25Certes, admet la Cour, « sans le versement d’une somme raisonnablement en rapport avec la valeur du bien, une privation de propriété constituerait d’ordinaire une atteinte excessive qui ne saurait se justifier sur le terrain de l’article 1 du Protocole no 1 ». Il n’empêche, ce dernier droit « ne garantit pourtant pas dans tous les cas le droit à une compensation intégrale », dès lors que « des objectifs légitimes « d’utilité publique », tels qu’en poursuivent des mesures de réforme économique ou de justice sociale, peuvent militer pour un remboursement inférieur à la pleine valeur marchande »68.

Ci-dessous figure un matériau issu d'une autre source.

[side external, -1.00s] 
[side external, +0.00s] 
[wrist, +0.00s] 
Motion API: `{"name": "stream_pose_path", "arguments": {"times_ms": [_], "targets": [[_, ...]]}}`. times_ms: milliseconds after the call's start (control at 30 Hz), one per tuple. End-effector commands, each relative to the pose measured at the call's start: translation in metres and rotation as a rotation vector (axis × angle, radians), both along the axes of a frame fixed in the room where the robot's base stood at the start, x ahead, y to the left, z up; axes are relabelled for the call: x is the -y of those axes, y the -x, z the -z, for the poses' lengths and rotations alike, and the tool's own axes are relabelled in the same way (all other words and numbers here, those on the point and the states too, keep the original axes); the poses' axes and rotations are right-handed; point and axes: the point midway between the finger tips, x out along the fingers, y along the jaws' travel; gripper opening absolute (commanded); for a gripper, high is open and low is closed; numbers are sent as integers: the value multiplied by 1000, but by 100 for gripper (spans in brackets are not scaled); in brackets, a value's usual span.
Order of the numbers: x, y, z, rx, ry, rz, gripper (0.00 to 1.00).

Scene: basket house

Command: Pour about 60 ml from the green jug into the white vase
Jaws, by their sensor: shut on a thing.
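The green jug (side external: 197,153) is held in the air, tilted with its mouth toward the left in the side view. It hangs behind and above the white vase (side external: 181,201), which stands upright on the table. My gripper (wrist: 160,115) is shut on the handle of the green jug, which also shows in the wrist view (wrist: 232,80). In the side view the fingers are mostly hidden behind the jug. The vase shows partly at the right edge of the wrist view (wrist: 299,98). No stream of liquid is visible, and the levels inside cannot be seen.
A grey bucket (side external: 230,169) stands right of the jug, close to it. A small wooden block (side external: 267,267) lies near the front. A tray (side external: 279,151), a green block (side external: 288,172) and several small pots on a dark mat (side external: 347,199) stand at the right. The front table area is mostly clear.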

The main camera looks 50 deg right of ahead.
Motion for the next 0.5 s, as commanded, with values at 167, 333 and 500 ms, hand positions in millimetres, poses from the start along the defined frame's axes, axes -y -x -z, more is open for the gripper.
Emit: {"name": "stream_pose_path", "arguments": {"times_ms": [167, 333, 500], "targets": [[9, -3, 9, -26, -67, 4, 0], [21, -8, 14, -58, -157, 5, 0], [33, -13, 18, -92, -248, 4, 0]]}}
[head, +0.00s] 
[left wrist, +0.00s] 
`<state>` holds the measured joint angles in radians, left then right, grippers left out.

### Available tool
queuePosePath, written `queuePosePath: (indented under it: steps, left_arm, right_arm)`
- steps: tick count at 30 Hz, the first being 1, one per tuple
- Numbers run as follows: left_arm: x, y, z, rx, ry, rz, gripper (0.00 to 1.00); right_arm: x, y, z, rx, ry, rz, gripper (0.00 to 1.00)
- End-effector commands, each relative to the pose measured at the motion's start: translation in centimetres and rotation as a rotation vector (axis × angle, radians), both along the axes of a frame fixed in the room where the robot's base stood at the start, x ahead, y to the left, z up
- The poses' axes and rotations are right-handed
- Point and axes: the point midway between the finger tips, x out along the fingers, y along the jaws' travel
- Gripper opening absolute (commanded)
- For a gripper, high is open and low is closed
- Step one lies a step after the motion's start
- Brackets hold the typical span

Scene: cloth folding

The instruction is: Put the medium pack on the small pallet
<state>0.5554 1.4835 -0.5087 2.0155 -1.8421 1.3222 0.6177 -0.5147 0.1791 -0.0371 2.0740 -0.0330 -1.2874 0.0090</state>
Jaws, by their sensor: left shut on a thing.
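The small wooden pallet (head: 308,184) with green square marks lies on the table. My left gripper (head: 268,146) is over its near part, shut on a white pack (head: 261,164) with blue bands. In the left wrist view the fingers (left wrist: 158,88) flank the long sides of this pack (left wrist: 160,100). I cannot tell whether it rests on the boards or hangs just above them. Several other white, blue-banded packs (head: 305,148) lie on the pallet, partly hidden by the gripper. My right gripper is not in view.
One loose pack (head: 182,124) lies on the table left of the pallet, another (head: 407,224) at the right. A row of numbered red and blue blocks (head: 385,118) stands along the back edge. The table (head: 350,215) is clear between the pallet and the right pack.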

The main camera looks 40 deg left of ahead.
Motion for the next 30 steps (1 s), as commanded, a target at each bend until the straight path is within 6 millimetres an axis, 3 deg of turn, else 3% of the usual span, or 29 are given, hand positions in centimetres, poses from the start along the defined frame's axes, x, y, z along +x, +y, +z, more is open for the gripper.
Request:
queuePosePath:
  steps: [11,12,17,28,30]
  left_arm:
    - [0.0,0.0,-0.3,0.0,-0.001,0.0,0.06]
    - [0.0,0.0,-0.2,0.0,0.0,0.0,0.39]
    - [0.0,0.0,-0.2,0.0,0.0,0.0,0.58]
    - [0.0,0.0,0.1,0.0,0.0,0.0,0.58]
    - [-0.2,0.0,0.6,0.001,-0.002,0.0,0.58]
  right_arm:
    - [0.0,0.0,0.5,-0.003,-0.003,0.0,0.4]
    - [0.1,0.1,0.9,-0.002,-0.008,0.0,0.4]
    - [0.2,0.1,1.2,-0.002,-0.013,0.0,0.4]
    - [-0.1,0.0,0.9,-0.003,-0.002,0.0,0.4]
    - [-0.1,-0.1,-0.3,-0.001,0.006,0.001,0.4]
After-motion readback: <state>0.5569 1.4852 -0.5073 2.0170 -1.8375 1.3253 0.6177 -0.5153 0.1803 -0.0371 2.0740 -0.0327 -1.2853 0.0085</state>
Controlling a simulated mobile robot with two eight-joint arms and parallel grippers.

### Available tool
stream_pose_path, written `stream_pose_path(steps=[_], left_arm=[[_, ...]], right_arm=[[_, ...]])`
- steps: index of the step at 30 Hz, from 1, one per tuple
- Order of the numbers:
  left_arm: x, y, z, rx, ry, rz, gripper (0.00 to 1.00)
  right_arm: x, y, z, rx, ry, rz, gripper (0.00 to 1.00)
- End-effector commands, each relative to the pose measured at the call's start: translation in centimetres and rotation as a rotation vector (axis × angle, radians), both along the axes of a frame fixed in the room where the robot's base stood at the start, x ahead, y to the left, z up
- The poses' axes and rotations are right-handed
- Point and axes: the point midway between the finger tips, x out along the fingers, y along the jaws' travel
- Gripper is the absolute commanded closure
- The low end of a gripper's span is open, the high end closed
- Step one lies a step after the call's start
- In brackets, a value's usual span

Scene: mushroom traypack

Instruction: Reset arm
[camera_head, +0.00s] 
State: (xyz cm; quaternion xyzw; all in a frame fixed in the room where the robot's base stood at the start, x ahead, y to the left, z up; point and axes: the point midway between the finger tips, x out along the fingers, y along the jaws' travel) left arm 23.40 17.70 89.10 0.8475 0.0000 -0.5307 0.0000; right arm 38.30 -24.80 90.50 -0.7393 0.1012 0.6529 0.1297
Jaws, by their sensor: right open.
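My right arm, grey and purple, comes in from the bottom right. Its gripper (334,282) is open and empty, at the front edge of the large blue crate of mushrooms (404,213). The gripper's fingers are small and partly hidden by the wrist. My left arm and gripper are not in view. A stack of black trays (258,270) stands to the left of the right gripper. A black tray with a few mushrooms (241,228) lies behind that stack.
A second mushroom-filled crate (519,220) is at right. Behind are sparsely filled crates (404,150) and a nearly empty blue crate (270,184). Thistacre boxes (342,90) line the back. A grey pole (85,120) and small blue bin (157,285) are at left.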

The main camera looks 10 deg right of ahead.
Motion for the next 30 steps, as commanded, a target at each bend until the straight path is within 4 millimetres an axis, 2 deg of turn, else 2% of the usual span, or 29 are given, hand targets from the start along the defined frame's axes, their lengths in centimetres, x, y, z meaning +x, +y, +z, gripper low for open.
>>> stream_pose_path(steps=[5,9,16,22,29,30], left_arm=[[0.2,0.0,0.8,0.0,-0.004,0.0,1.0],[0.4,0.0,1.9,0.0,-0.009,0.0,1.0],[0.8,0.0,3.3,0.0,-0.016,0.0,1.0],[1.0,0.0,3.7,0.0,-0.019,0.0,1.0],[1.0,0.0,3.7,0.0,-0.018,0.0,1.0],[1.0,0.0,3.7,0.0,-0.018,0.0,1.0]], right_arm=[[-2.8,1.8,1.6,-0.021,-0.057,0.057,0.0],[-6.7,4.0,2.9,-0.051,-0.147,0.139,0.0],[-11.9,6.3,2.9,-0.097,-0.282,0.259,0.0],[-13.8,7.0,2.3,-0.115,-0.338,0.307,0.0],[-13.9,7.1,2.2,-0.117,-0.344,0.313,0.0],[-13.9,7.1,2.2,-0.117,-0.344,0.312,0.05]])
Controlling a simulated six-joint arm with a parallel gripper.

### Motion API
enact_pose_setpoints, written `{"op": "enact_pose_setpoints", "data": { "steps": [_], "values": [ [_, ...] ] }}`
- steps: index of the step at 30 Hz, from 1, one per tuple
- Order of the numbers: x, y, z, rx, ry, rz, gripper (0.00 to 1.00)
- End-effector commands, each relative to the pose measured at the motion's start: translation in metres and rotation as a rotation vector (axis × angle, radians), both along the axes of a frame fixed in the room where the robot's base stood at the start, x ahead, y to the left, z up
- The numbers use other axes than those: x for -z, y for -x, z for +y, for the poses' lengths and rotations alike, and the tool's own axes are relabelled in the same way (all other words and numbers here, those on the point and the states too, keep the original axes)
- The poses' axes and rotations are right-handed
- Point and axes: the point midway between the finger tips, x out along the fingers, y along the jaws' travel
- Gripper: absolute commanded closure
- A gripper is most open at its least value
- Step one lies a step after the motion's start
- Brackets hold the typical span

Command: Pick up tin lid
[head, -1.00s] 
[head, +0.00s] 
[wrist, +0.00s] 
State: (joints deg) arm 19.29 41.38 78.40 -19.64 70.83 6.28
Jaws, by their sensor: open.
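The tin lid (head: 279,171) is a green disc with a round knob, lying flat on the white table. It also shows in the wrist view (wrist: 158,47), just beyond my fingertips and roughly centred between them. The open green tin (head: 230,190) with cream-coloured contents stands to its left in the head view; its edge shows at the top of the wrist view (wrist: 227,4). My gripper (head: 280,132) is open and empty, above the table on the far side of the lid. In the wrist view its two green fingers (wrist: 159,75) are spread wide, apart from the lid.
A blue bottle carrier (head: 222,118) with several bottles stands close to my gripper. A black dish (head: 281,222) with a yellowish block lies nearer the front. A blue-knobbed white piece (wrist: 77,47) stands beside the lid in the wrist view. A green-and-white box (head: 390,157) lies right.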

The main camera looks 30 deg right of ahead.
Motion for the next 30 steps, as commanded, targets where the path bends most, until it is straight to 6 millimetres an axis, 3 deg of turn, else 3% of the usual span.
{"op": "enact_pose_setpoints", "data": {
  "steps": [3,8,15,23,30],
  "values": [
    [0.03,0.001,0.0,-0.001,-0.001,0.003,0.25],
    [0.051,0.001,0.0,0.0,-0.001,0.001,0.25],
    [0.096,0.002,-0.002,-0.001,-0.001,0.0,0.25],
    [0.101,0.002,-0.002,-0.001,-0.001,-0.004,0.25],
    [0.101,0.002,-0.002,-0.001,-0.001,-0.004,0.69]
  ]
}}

26On le voit, en imbriquant la notion de « justice sociale » dans le concept plus global de « l’intérêt général » (lequel suffit pour justifier les limitations au droit de propriété au regard du texte du premier protocole), la Cour européenne en vient à ratifier une série d’atteintes portées aux prérogatives du propriétaire. Ce qui ne signifie cependant pas que, dans l’arbitrage entre droit de propriété et intérêt général, la Cour européenne des droits de l’homme penche systématiquement en faveur du second, tant s’en faut69. Tout dépend en réalité du cas d’espèce70.
(b) une conception élargie des biens
27La notion de « biens » telle que protégée par l’article premier du premier protocole additionnel a connu une extension notable de son contenu. La Cour tend en effet à renforcer le caractère « autonome » du concept71. Ce concept tout d’abord s’étend, à l’instar du domicile, au-delà du simple droit de propriété72 ; il peut aller jusqu’à couvrir des « intérêts patrimoniaux »73. Dans l’affaire Öneryildiz c. Turquie, le requérant avait vu son habitation — construite illégalement sur une décharge — soufflée par une explosion causée par la négligence des autorités. La Cour reconnaît que l’intéressé n’était propriétaire ni de son habitation ni du terrain et qu’il ne pouvait, du reste, se targuer d’aucune espérance légitime de se voir céder le terrain (et encore moins d’une créance certaine). La Cour, toutefois, est amenée à constater « une tolérance des autorités de l’État face aux actions des requérants », ce qui lui permet « de juger que les autorités ont de facto reconnu que l’intéressé et ses proches avaient un intérêt patrimonial tenant à leurs habitations et à leurs biens meubles »74. Les commentaires qui ont pu être faits de cet arrêt font écho à la thématique qui nous occupe aujourd’hui : « Si cependant l’on accepte d’en déduire que la jouissance illégale d’un lieu peut générer, en cas de passivité prolongée du propriétaire de celui-ci, un intérêt digne de protection par l’article 1er du premier protocole, alors il n’est pas exclu que cette disposition puisse être invoquée à son bénéfice par un occupant de longue durée ou par le propriétaire d’un immeuble tardivement menacé de démolition en raison du non-respect de prescriptions urbanistiques75. Une forme de "droit au logement" surgirait donc de l’article 1er du premier Protocole, non pas de manière spontanée, mais par l’effet de l’écoulement paisible du temps »76.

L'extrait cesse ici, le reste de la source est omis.